One of the important points that raised a lot of discussion was that while they have contracted with iFactory to have a front end available by April, this front end doesn’t have more priority or access to the API than something developed by someone else. In fact, while someone could go to dp.la to access content, the planners right now see the DPLA “brand” as sublimated to other points of access such as local public libraries or apps using the content. Again, the CC0 license makes this possible.
The initial front end prototype is due for December, and the new API is due in early November for the Appfest (see below for details). There will be an iterative process between the API and front end between December and March before the April launch, with of course lots of other technical details to sort out. One of the things they need to work on is a good method for sharing contributed modules and code, which hopefully will be done in the next few weeks.

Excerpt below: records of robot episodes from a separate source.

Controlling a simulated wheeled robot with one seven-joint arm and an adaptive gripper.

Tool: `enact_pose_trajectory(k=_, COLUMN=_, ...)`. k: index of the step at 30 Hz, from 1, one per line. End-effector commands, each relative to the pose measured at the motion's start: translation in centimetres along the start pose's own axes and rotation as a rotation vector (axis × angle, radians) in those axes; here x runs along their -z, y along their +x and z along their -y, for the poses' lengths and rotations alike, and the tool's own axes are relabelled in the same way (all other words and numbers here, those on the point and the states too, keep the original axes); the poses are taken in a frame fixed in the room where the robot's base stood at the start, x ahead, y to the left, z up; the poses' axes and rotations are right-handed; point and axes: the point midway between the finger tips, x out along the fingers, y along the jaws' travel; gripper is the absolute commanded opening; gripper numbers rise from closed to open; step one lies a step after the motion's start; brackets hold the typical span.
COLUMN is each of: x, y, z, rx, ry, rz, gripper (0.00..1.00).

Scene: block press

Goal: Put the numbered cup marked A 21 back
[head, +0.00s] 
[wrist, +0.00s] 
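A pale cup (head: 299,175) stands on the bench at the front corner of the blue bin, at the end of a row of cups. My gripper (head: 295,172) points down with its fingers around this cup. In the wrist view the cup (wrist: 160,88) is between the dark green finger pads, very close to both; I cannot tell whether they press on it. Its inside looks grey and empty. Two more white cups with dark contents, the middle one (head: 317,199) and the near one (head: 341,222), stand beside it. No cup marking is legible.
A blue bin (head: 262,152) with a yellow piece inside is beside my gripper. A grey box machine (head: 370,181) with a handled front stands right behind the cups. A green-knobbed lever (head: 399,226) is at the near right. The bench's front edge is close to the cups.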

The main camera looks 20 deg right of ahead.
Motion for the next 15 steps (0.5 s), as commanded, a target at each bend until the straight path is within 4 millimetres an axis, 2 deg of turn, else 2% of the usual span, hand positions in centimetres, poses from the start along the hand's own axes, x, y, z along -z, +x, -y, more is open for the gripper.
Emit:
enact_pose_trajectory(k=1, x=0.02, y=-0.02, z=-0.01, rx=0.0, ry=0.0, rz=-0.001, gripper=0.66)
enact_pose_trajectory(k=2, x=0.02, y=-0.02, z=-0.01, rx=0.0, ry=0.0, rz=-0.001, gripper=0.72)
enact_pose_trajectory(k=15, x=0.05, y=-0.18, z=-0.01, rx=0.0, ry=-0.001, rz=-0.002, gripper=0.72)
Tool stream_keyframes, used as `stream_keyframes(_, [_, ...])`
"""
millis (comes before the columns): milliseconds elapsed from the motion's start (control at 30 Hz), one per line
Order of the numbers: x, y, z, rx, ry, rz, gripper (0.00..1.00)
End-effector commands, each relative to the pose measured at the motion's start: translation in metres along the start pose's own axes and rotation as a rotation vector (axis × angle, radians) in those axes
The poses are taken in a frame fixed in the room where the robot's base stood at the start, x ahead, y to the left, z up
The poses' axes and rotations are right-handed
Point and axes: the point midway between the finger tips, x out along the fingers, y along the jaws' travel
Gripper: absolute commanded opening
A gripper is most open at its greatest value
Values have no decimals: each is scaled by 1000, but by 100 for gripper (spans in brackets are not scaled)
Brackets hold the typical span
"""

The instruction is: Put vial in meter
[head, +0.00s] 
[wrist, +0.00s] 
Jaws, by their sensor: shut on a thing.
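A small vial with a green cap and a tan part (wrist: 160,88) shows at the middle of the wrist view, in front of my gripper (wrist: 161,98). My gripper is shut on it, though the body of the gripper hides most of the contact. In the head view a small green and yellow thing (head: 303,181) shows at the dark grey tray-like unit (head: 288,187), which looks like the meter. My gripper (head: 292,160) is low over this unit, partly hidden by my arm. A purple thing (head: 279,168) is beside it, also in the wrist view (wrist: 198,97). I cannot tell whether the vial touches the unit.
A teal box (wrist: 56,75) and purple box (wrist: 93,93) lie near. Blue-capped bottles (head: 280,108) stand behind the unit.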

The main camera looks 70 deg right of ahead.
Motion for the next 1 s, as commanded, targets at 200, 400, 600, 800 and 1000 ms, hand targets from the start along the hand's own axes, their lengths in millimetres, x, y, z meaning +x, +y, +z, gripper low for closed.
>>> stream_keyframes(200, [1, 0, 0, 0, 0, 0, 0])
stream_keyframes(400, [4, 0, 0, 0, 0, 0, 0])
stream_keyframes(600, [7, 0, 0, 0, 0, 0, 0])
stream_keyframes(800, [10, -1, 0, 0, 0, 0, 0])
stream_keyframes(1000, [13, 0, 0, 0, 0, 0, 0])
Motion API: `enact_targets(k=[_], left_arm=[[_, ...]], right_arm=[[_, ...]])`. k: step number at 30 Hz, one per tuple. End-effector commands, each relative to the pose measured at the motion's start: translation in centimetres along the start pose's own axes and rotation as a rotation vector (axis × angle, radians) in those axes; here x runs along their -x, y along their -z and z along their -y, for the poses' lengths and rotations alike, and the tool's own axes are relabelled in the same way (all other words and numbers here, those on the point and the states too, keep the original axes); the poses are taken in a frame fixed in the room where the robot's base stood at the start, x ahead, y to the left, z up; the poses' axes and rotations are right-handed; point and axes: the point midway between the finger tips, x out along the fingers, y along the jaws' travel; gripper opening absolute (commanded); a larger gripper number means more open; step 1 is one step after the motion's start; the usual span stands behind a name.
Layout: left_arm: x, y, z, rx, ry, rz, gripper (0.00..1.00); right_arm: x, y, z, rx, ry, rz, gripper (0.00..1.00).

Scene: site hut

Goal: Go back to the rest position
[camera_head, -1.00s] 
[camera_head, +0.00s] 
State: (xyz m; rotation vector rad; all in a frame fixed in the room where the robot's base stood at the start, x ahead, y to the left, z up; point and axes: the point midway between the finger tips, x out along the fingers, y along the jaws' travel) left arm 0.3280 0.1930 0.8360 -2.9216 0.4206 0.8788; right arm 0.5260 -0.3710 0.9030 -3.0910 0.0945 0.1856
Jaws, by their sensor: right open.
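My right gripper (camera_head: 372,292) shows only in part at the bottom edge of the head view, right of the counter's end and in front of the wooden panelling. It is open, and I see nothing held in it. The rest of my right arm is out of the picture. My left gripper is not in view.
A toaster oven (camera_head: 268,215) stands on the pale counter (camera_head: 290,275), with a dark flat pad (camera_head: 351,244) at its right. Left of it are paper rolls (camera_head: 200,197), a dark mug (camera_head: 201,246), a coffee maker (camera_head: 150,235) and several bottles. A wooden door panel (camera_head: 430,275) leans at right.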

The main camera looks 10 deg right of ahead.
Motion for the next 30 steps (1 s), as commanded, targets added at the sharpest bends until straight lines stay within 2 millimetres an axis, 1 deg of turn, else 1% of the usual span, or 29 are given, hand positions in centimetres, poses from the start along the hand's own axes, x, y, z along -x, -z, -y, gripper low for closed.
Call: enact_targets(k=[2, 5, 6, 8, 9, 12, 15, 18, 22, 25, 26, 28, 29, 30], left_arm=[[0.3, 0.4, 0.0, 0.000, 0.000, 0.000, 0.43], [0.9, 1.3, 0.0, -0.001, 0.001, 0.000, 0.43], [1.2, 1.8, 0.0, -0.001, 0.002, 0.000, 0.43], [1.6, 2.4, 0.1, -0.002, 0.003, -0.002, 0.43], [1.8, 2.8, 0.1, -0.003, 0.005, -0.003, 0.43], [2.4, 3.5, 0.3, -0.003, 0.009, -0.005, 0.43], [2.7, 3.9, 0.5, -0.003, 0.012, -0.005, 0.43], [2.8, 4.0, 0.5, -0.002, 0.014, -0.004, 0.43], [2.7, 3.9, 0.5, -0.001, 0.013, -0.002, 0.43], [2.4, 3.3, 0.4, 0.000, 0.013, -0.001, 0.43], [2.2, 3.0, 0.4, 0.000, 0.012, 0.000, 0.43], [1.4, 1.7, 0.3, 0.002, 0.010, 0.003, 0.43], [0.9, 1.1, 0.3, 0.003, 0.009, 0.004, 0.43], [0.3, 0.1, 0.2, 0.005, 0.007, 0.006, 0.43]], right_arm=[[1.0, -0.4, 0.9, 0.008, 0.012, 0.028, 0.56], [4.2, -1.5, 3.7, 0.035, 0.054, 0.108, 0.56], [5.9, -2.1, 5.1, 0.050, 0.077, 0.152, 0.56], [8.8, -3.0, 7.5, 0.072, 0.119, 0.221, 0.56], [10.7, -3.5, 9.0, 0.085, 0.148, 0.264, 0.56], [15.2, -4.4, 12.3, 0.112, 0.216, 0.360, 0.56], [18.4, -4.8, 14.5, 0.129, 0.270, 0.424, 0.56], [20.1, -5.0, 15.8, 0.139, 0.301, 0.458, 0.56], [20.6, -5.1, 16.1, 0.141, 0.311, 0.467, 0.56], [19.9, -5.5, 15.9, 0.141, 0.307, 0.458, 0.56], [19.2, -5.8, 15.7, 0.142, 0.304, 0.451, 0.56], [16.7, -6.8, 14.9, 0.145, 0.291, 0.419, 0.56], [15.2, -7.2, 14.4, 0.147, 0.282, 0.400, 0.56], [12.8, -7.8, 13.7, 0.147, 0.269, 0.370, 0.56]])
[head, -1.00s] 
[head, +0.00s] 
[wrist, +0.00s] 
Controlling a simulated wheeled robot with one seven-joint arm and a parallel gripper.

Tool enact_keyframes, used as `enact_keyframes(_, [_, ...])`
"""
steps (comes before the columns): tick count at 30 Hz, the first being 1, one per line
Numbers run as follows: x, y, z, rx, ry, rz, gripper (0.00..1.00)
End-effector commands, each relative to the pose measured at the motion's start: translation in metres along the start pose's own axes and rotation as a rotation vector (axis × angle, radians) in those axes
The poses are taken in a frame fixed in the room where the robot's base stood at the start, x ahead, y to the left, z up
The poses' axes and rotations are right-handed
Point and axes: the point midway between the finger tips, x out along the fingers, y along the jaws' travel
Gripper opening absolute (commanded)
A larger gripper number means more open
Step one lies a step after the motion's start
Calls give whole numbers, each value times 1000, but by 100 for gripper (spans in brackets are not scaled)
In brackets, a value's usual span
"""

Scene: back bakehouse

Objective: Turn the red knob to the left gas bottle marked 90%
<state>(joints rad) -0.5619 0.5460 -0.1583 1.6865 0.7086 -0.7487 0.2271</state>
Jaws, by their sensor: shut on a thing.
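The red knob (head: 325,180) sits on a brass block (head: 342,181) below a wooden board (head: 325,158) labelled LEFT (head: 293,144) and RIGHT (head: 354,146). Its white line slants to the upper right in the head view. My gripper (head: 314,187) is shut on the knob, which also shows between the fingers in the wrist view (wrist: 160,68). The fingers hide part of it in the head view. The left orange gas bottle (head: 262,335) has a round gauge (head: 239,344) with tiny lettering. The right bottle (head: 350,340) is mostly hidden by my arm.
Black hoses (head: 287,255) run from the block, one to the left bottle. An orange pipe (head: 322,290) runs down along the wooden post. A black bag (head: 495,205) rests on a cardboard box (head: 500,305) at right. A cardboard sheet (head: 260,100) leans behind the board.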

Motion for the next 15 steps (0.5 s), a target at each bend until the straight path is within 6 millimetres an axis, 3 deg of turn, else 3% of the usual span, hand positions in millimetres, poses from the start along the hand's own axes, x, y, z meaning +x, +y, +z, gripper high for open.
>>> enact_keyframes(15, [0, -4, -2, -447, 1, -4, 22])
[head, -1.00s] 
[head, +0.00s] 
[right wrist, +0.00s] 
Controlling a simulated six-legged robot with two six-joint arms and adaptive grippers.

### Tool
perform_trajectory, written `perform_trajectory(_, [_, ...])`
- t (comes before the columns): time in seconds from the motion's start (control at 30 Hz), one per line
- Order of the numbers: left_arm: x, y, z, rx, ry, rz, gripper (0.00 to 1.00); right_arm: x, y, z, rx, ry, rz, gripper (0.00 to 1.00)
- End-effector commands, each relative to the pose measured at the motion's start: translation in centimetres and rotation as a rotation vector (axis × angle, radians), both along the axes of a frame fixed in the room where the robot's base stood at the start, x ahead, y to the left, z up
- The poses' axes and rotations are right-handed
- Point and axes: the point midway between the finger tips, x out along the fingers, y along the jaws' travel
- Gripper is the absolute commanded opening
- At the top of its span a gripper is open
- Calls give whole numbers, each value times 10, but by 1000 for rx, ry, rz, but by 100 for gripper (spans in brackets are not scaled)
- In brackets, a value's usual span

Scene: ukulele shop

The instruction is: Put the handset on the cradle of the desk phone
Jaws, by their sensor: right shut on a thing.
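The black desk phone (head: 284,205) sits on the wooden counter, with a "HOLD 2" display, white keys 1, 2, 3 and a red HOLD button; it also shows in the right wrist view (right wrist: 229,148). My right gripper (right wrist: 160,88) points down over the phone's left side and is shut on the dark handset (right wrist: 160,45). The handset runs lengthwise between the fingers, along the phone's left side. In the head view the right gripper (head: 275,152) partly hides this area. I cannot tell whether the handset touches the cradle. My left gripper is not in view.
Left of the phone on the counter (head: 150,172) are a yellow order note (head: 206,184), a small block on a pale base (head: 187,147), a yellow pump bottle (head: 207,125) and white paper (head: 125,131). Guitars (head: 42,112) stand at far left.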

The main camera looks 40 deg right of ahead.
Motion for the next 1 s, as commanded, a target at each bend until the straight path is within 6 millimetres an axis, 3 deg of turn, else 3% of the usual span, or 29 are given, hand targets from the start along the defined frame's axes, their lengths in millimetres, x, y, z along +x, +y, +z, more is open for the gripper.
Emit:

Anyone can participate in this process. You can follow the Dev Portal on the DPLA wiki and the Technical Aspects workstream to participate in decision making. Attending the Appfest hackathon at the Chattanooga Public Library on November 8 and 9 will be a great way to spend time with a group creating an application that will use the metadata available from the hubs (the new API will be completed before the Appfest). This is the time to ask questions and make sure that nothing is being overlooked.
Conclusion: Looking ahead to April 2013
John Palfrey closed the day with reminding everyone that April is just the start, and not to be disappointed with what they see then. If April delivers everything promised during the DPLA Midwest meeting, then it will be a remarkable achievement–but as Doran Weber from the Sloan Foundation pointed out, the DPLA has so far met every one of its milestones on time and on budget.
I found the meeting to be inspirational about the future for libraries to cross boundaries and build exciting new collections. I still have many unanswered questions, but as everyone throughout the day understands, this will be a platform on which we can build and imagine.